MARK BRAY: Yes. Well, it’s certainly true that, in terms of body counts, in terms of raw violence, the far right, now and in the past, has much more blood on their hands. But I also want to encourage viewers to think not only in terms of numbers of comparing body counts, not only in terms of violence in the abstract, but the values and context of violence. So, you know, when anti-racists defend themselves violently, it’s different from when racists attack people of color, queer and trans people, with violence. So, it’s certainly true that the far right are much more violent, but I don’t think that we can exclusively think of it in terms of numbers.

The other thing that I want to encourage viewers to think about is that the term “terrorism” usually is used in a way that essentially legitimizes state violence and police violence. Historically, the greatest sources of violence have come from states and have come from their armies and police, but is not labeled terrorism. So, I think, instead of thinking in terms of the sort of seemingly neutral concepts of terrorism or violence or body counts, let’s also think in terms of politics and context.

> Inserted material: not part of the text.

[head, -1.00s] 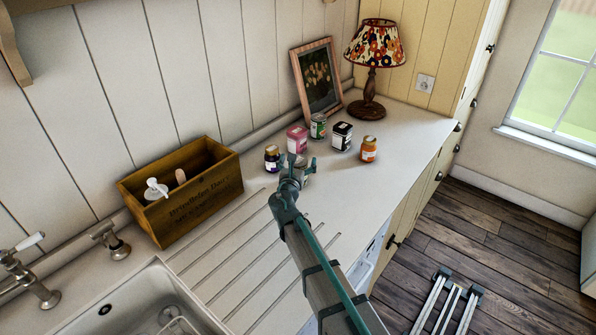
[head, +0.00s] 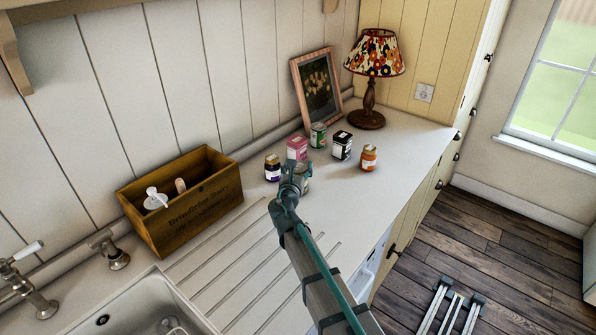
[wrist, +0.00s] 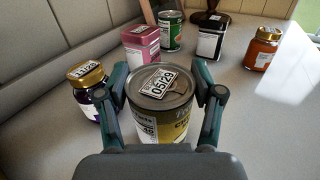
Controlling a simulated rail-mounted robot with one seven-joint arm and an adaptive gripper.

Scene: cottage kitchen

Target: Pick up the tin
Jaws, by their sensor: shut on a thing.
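A silver-lidded tin (wrist: 160,124) with a yellow and white label and a printed tag on its lid is upright between my fingers in the wrist view. My gripper (wrist: 160,88) is shut on it, one finger on each side. In the head view my gripper (head: 295,168) hides most of the tin (head: 304,184), and only a sliver shows at its right. I cannot tell whether its base touches the worktop. A green tin (wrist: 171,31) stands farther back, also in the head view (head: 318,135).
A dark jar with a gold lid (wrist: 88,88) stands close left of the left finger. Behind are a pink tin (wrist: 140,44), a black tin (wrist: 211,38) and an orange jar (wrist: 262,48). A wooden box (head: 185,200) stands left, a lamp (head: 369,85) at the back.

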AMY GOODMAN: I asked you earlier about Sebastian Gorka, inside the White House. I wanted to play a clip for you of what he had to say after the bombing of the mosque in Minneapolis, that just happened a few weeks ago. President Trump did not tweet about it. A week before events unfolded in Charlottesville, the Dar Al-Farooq Islamic Center in Bloomington, Minnesota, attacked, an act that the governor of Minnesota called “terrorism.” Speaking to the AP, Congressman Keith Ellison condemned Trump for not speaking out about the attack, saying, “It suggests that his oath to protect and defend the Constitution of the United States, including the right to equal protection under the law, only extends to people who meet certain racial and religious criteria.” Ellison’s comments came after the deputy assistant to the president, Sebastian Gorka, suggested on MSNBC that the Minnesota mosque bombing was a “false flag” attack.

SEBASTIAN GORKA: There’s a great rule: All initial reports are false. You have to check them. You have to find out who the perpetrators are. We’ve had a series of crimes committed, alleged hate crimes, by right-wing individuals in the last six months, that turned out to actually have been propagated by the left. So let’s wait and see. Let’s allow the local authorities to provide their assessment, and then the White House will make its comments.

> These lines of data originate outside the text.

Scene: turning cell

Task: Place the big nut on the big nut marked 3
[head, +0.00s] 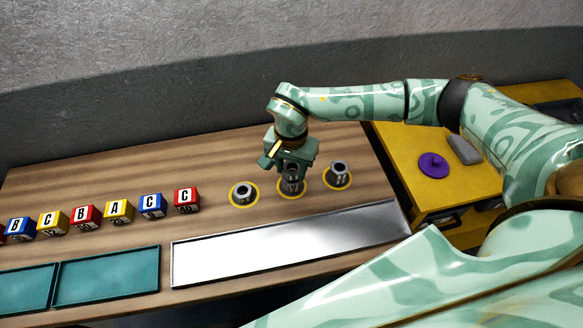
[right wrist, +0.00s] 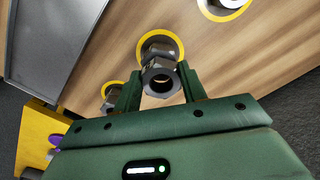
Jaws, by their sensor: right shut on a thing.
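My right gripper (head: 290,165) points down over the middle of three yellow-ringed spots on the wooden table. It is shut on a grey hexagonal big nut (right wrist: 161,79), seen between the fingers in the right wrist view. Another grey nut (head: 291,187) stands upright under it, inside the middle ring. The held nut looks lined up over it; whether they touch I cannot tell. Grey nuts also stand in the left ring (head: 243,191) and the right ring (head: 338,174); the right one looks taller. The marks on the nuts are too small to read. My left gripper is out of view.
A shiny metal tray (head: 290,247) lies in front of the nuts. Teal trays (head: 105,277) and a row of lettered blocks (head: 119,211) are to the left. A yellow cabinet (head: 400,146) with a purple disc (head: 433,165) stands right. The table behind the blocks is clear.

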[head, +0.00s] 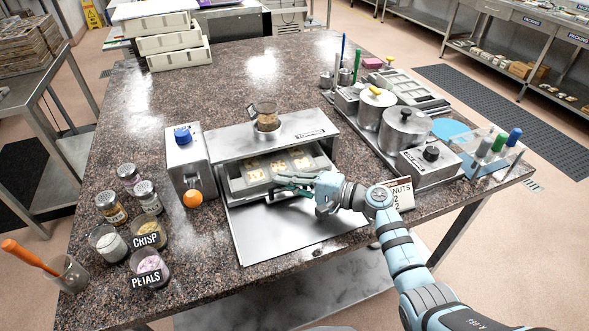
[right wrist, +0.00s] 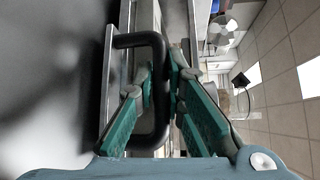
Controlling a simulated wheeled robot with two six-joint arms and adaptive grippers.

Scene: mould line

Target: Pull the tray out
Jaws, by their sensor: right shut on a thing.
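A grey steel cabinet (head: 250,139) with an open front stands mid-table. Inside its opening lies the tray, bearing a pale mould (head: 238,184) with yellowish patterned cavities. A flat steel plate (head: 290,240) lies in front of the opening. My right gripper (head: 283,184) is at the front of the opening, its teal fingers partly covering the tray's front. In the right wrist view its fingers (right wrist: 162,88) close from both sides on a black U-shaped handle (right wrist: 158,130). My left gripper is out of view.
A steel unit with a blue knob (head: 182,133) and an orange ball (head: 192,198) stand left of the cabinet. Topping jars (head: 109,207) are at the front left. A glass jar (head: 266,116) sits on top.

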AMY GOODMAN: So that’s Sebastian Gorka, one of the advisers to President Trump. Talk about who he is.

MARK BRAY: Right. So, Sebastian Gorka is one of Trump’s advisers and has documented links to far-right white supremacist factions. And really, this comment shows how the Trump administration cannot accept the fact that what they refer to as “terrorism” is predominantly a white nationalist threat in this country. And they cannot accept the fact that their attempts to simply shine that lens onto the groups like ISIS and al-Qaeda, and therefore implicate Muslim and immigrant communities, is actually, even by their own standards, misguided, in terms of the raw amount of damage and destruction caused through these kinds of unwarranted attacks. So, that’s another reason why anti-fascists focus on confronting the far right, to cut them off from their abilities to access these kinds of high ranks of power.

AMY GOODMAN: President Trump’s counterterrorism adviser, Sebastian Gorka, has been facing calls for his resignation, after the Jewish American newspaper The Forward reported that Gorka is a sworn member of a Hungarian far-right Nazi-allied group. The Forward reported that members of the Vitézi Rend have confirmed Gorka took a life-long oath of loyalty to their group, which the U.S. State Department says was under the direction of the Nazi government of Germany during World War II. If the report is true, it means Gorka may have lied on his U.S. immigration application, which requires people to disclose ties to such organizations. He has denied reports of his involvement with the Nazi-allied group, telling Tablet magazine, “I have never been a member of the Vitez Rend.” If you could talk about the significance of this, Mark Bray?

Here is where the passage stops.